U.S. Sen. Benjamin L. Cardin (D-Md.) wants to add the Equal Rights Amendment (ERA) to the U.S Constitution this year, he said at a virtual event Tuesday.
The ERA, which would ban discrimination based on sex, has been ratified by 38 states — the three-fourths threshold required for it to be added to the U.S. Constitution — but there have been some snags in getting to that point.
Congress first sent the amendment to the states in the 1970s. But not enough states ratified it within the seven-year deadline for the ERA to become part of the Constitution, according to the Brennan Center.
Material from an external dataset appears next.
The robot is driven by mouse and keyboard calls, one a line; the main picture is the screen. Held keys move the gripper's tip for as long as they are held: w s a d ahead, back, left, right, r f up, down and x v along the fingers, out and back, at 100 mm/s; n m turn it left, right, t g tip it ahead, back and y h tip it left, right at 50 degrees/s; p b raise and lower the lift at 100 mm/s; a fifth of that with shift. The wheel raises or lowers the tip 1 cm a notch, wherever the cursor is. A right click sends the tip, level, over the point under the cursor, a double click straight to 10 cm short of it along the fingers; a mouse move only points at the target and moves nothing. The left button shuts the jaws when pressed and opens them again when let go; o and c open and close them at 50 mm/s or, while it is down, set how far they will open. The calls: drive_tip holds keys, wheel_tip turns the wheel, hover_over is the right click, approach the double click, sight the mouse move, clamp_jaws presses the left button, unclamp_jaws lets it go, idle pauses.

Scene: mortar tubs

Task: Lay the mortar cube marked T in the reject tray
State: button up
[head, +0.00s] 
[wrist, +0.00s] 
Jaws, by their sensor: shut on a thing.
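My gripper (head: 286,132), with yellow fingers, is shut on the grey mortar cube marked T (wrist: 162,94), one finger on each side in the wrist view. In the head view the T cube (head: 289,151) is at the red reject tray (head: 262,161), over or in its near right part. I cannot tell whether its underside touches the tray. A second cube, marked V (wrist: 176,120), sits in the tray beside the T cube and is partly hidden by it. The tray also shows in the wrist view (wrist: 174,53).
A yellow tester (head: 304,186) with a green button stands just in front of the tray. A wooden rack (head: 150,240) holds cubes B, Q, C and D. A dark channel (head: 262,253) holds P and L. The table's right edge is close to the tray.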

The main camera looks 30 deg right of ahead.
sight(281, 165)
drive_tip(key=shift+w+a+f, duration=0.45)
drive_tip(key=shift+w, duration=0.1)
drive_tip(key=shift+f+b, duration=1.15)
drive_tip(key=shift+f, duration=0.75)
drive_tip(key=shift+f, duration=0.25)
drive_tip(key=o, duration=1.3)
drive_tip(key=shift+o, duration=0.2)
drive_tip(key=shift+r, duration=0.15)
Cardin’s Senate Joint Resolution 1 would remove that deadline and, he hopes, allow the amendment to become part of the Constitution.
Attempts — in Congress and court — to remove the deadline have faced challenges, including the dismissal, earlier this year, of a lawsuit that sought to remove the deadline. Another case, brought by the advocacy groups Equal means Equal and The Yellow Roses, was argued at the First Circuit Court of Appeals earlier this month.
There are also legal questions around five states’ decisions to rescind their votes to ratify the amendment.
Despite those challenges, Cardin told the ERA Coalition on Tuesday that 2021 presents “a once in a generation opportunity” to enact the amendment.
“This is the year we can get it done,” Cardin said.
He noted that some Republicans, including Sen. Lisa A. Murkowski (R-Alaska). and Sen. Susan M. Collins (R-Maine), support the amendment. And Cardin said he has been asking other senators for support.
In a pre-recorded video played at the meeting, Murkowski said the proposal needs more support from Republican lawmakers.
“We’re working to make it happen, we need more support,” Murkowski said. “Quite honestly, we need more support on the Republican side.”
Cardin said he thinks the proposal has a “reasonable chance” to get the 60 votes needed to avoid a possible filibuster.
“I’ve talked to a dozen Republican senators, and I know I have their attention,” Cardin said.
The House passed its version of the joint resolution, H.J. Res. 17, in March. The House had approved removing the deadline in 2020, but the measure didn’t move in the then-Republican-controlled Senate.
A Pew Research Center report last year found that roughly 78% of U.S. adults were in favor of adding the ERA to the Constitution.
Editor’s Note: This story was updated to include information about the First Circuit Court of Appeals case.